Tampaknya, mental reserve itu yang kurang. Pertanda, kurangnya pemahaman akan sistem demokrasi yang dibangun. Di tingkat nasional, kita memilih sistem presidensial. Dan menjalankannya melalui pemilu langsung presiden. Maka, politik negara adalah politik sang presiden. Memilih seorang presiden secara langsung berarti memberi blangko kosong politik. Demikian pendapat filosof Rocky Gerung (Kompas Kamis 30 September 2004).
Analog dengan di daerah: pemilukada langsung. Bupati yang dapat dukungan luas rakyat pada prinsipnya tidak harus berembuk dengan DPRD dalam menyusun ‘kabinet’. Dengan demikian, ia dibebaskan dari beban transaksi politik, yang justru dapat menghambat efektivitas pemerintahan.

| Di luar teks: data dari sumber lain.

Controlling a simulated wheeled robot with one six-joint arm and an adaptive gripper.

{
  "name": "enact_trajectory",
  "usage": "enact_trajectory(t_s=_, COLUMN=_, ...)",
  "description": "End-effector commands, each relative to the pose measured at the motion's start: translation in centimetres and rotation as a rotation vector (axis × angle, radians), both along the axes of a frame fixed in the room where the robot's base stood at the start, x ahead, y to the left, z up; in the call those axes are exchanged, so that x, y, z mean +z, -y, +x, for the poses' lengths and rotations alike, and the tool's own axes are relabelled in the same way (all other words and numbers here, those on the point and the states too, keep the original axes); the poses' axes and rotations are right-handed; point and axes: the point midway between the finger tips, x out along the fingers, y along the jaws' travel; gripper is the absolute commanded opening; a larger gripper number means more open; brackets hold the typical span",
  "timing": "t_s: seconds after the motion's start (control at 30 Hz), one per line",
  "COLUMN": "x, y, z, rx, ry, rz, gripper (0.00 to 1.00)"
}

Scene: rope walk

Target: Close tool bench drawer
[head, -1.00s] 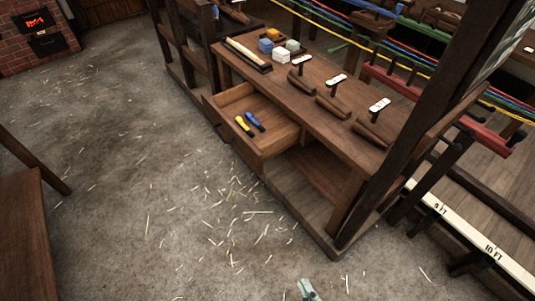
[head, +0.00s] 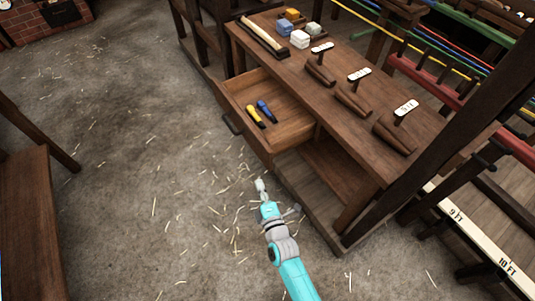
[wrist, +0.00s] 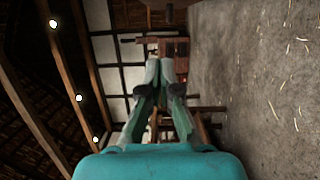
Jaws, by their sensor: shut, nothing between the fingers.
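The tool bench (head: 350,150) stands right of centre in the head view. Its wooden drawer (head: 292,132) is pulled open toward the left, with a dark handle (head: 231,124) on its front. A yellow-handled tool (head: 256,117) and a blue-handled tool (head: 266,111) lie inside it. My gripper (head: 260,184) is shut and empty, in front of the bench and below the drawer front in the picture, apart from it. In the wrist view my gripper (wrist: 160,75) points toward the far wall; the drawer does not show there.
A wooden post (head: 430,130) rises at the bench's right end. Straw-strewn floor (head: 130,150) is open to the left.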

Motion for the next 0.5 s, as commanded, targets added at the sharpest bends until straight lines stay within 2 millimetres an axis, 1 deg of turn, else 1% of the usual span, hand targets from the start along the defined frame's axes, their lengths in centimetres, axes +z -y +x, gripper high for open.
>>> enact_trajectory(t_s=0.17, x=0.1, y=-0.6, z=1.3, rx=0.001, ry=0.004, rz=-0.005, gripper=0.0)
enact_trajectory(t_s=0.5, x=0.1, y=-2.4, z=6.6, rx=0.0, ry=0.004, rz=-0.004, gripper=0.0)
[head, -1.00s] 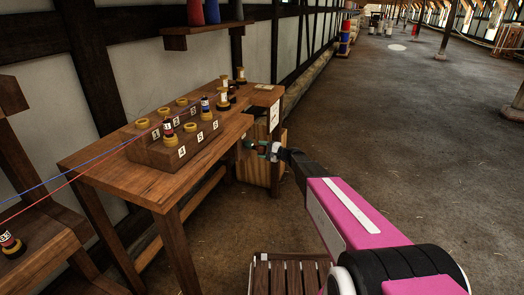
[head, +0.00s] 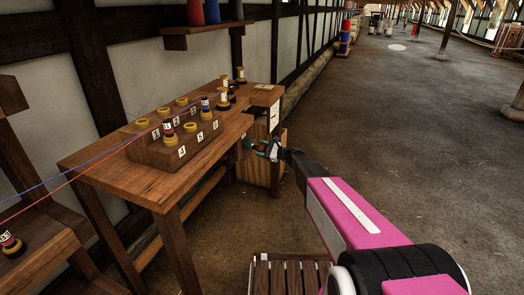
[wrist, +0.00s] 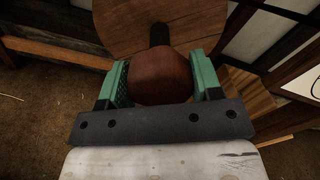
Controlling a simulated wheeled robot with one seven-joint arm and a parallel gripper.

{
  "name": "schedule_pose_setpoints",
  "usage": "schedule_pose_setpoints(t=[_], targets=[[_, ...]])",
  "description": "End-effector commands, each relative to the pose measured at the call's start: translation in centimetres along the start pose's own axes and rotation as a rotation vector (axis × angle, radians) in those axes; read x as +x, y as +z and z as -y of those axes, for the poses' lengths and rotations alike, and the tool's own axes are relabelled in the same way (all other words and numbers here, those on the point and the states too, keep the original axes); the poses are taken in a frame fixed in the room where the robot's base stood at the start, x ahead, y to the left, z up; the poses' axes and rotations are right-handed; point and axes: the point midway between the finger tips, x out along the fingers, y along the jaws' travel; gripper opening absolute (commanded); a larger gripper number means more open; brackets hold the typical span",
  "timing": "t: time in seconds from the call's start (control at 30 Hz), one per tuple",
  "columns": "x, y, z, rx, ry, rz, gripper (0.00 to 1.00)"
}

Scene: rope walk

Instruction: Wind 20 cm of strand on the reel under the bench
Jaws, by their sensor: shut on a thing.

Tidak harus lagi cari legitimasi politik dari partai, karena asal kekuasaannya langsung dari rakyat. Yang diperlukan cuma birokrasinya profesional dan paham akan masalah rakyat.
Ini prinsip dan konsekuensi dari hak prerogaatf bupati yang lahir dari pemilukada langsung. Tampaknya, ini kurang dipahami, baik oleh sebagian rakyat maupun oleh sebagian DPRD. Karena kekurangpahamanan itulah muncul keluh-kesah yang tidak tepat dan tidak pada tempatnya. Dengan mindset sesat pula, dikotomis primordialistis, “orang dalam” dan “orang luar”.
Ende kota kelahiran Pancasila. Pancasila menghargai pluralitas dan multikulturalitas. Dikotomi “orang dalam” dan “orang luar” itu langkah mundur sejarah. Ende sudah dapat sekda definitif. Tinggalkan dikotomi itu. Beri sekda kesempatan. Tugas DPRD, mengontrol. Bukan berkeluh-kesah.